В Гатчине с Керенским и его челядью возился некий В. Вей-гер-Редемейстер, занимавший пост «начальника по гражданской части». Он шепнул Виннеру, что из Гатчинского дворца есть потайной ход. Этим ходом Керенский и воспользовался.

Он не сразу убрался за границу, а около года находился в России. Сначала прятался в имении лесоторговца Абрама Беленького, потом залег в психиатрическую лечебницу Фризена в городе Новгороде. Затем вся операция по вывозу незадачливого главы Временного правительства за границу была поручена Локкарту. Он привез Керенского в Москву и поселил его на тайной квартире в Хлебном переулке. В Мурманск с Ярославского вокзала должен был отправиться эшелон с сербскими военнопленными. Вся трудность была в том, чтобы всунуть Керенского в эшелон… Английский консул Уэрброп проявил трусость: он отказался визировать фальшивый паспорт беглеца (на имя Лебедева). Локкарт выругался. Терялось золотое время! С отчаяния Локкарт пошел на риск: поставил в паспорт Керенского свою визу. Авось пронесет!

В сумерках вечера мимо Патриарших прудов прошла группа мужчин, притворяясь, что гуляет. На Садовой их ждал автомобиль. На перроне Ярославского вокзала к ним нетерпеливо кинулся сербский полковник Лондкевич: «Господа, ну где же вы? Скорей, скорей!» Из всей группы приехавших на вокзал в вагон, назначенный сербской миссии, вошел всего один человек.

Поезд тут же тронулся.

Через два дня из Мурманска на английском крейсере «Адмирал Об» Керенский навсегда покинул Россию.

За свои исторические заслуги он был оставлен жить и прожил еще долго, очень долго…

А в это время новый главковерх, прапорщик Крыленко, во главе огромного матросского эшелона продвигался по направлению к Могилеву. В настоящее время он добрался до штаба 5-й армии и, по слухам, вступил в секретные переговоры с немцами. После этого он всеми силами обрушится на Могилев. Матросы ждут не дождутся, когда им дозволят дорваться до Быховской тюрьмы.

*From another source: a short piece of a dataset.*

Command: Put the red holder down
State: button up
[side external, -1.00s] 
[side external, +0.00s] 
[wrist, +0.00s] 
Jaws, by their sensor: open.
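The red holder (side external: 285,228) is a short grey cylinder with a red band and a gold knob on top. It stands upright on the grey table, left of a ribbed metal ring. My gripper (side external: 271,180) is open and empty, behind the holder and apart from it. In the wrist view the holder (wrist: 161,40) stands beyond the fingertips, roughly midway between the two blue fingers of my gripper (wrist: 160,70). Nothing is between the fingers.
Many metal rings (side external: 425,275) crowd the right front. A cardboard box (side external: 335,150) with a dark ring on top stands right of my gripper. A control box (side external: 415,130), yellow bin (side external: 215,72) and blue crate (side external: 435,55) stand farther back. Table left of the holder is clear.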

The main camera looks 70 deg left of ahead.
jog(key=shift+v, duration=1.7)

Последняя новость касалась уже судьбы истомившихся в бездействии узников. 2 ноября в Новочеркасск приехал генерал Алексеев. Он приступил к формированию новой русской армии из добровольцев. Юг империи, казачьи области, должны стать оплотом национальной русской власти.19 ноября в Быхов приехал начальник оперативного отдела Ставки полковник Кусонский. Он попросил у Корнилова конфиденциального разговора. Они ушли и заперлись. Полковник сообщил, что послан генералом Духониным. Через четыре часа прапорщик Крыленко с матросским эшелоном будет в Могилеве. Ставка решила не оказывать никакого сопротивления. Духонин предупреждает, что счет времени пошел на минуты. За оставшееся время арестованные генералы должны покинуть Быхов. Необходимые распоряжения он отдал.

– А сам он? – спросил Корнилов.

– Николай Николаевич решил остаться.

– Но это же смерть!

– Николай Николаевич решил исполнить свой долг до конца. Совету Духонина вняли и принялись собираться в дорогу.

Лукомский, переодевшись в штатское, стал походить на немецкого колониста. Дородный Деникин преобразился в польского помещика. Романовский из генерала превратился в прапорщика. Полковник Кусонский направлялся в Киев. Он пригласил с собой Деникина. Тот отказался в пользу товарищей. С полковником уехал Романовский.

Оставшись один, Лавр Георгиевич вышел в зимний сад. Стемнело рано, небо усыпали огромные яркие звезды. Корнилов запрокинул голову, закрыл глаза. Дон, Новочеркасск… Семья… Внезапно он резко обернулся и узнал знакомый силуэт Хаджиева. Верный текинец не отходил от своего «уллы-бояра» ни на шаг.

Корнилов указал молодому офицеру на небо:

– Хан, какие звезды! Как у нас в Туркестане… Вы не бывали на Мангышлаке? О, там настоящий звездопад! Такого нет нигде…

Во дворе слышалась деловитая суета джигитов. Текинцы готовились к отъезду.

Ровно в полночь ворота Быховской тюрьмы растворились. Длинная колонна всадников резвой рысью проехала по притихшим улочкам, по мосту перебралась на другой берег Днепра и скрылась в ночном пространстве.

Несколько часов спустя на станцию Могилев ворвался матросский эшелон. Раздался леденящий душу разбойничий свист и дружный вопль: «Крути, Гаврила!» Здоровенные матросы сыпанули на перрон. Они с изумлением окружили генерала Духонина, приехавшего для встречи нового главковерха. Прапорщик Крыленко появился из вагона и с площадки обрушил на голову генерала поток отвратительных матросских ругательств. Он узнал, что Быховская тюрьма опустела. Генералы ушли от расправы… Матросы угрожающе загудели, надвинулись и вдруг словно сорвались с цепи: тело генерала Духонина, нелепо раскорячившись, было вскинуто на штыки…Текинский полк в составе трех эскадронов был весьма заметной целью. Работал телеграф, новые власти приказывали остановить мятежников, разоружить, применить без всяких колебаний силу… Спасались тем, что двигались по ночам и по глухим дорогам.